- **Given data**
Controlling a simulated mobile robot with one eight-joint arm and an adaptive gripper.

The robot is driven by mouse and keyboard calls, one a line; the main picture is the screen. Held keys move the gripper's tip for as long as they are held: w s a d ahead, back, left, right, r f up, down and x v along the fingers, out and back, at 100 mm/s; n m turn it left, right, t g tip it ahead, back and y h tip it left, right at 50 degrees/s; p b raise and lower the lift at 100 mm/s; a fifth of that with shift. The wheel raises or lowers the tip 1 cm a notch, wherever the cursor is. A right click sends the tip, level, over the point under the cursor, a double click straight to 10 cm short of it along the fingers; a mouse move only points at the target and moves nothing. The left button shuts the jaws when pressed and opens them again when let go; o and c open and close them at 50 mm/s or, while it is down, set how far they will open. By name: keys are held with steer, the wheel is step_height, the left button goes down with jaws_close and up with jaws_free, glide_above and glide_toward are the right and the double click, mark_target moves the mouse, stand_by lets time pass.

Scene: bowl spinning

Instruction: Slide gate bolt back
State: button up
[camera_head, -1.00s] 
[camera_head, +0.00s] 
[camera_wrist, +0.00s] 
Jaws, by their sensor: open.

- **Your goal**
Make a copy of each line that contains the string "button".

- **Complete output**
The robot is driven by mouse and keyboard calls, one a line; the main picture is the screen. Held keys move the gripper's tip for as long as they are held: w s a d ahead, back, left, right, r f up, down and x v along the fingers, out and back, at 100 mm/s; n m turn it left, right, t g tip it ahead, back and y h tip it left, right at 50 degrees/s; p b raise and lower the lift at 100 mm/s; a fifth of that with shift. The wheel raises or lowers the tip 1 cm a notch, wherever the cursor is. A right click sends the tip, level, over the point under the cursor, a double click straight to 10 cm short of it along the fingers; a mouse move only points at the target and moves nothing. The left button shuts the jaws when pressed and opens them again when let go; o and c open and close them at 50 mm/s or, while it is down, set how far they will open. By name: keys are held with steer, the wheel is step_height, the left button goes down with jaws_close and up with jaws_free, glide_above and glide_toward are the right and the double click, mark_target moves the mouse, stand_by lets time pass.
State: button up

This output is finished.